─── Information shown

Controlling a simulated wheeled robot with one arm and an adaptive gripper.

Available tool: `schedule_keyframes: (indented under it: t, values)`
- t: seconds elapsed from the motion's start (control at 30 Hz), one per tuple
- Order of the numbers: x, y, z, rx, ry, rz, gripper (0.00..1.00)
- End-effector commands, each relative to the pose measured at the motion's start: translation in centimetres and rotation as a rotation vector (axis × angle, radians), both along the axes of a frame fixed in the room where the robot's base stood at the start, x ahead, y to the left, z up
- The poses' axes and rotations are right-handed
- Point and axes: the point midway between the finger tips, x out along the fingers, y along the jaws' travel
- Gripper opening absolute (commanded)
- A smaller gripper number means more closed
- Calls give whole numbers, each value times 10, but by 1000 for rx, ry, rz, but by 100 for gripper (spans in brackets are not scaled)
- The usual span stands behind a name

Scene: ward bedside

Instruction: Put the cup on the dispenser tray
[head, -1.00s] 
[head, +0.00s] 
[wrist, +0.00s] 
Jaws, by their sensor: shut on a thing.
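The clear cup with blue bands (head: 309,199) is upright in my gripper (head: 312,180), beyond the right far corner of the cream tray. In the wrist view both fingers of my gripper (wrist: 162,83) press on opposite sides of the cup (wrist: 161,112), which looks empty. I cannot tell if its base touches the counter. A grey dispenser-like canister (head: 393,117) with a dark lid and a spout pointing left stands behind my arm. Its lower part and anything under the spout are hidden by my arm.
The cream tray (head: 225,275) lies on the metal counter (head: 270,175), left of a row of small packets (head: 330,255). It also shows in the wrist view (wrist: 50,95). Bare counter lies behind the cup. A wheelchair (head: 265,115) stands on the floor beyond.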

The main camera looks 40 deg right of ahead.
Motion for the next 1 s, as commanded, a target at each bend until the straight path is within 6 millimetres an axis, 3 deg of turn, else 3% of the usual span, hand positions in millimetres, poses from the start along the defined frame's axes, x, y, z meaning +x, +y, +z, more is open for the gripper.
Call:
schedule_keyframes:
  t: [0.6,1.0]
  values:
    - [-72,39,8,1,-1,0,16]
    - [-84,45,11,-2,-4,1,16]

──────

Required work
Starting with the line with "- Gripper opening absolute (commanded)" and ending with the line with "[wrist, +0.00s]", extract every line exactly and nothing outside that span.

Exercise solution
- Gripper opening absolute (commanded)
- A smaller gripper number means more closed
- Calls give whole numbers, each value times 10, but by 1000 for rx, ry, rz, but by 100 for gripper (spans in brackets are not scaled)
- The usual span stands behind a name

Scene: ward bedside

Instruction: Put the cup on the dispenser tray
[head, -1.00s] 
[head, +0.00s] 
[wrist, +0.00s] 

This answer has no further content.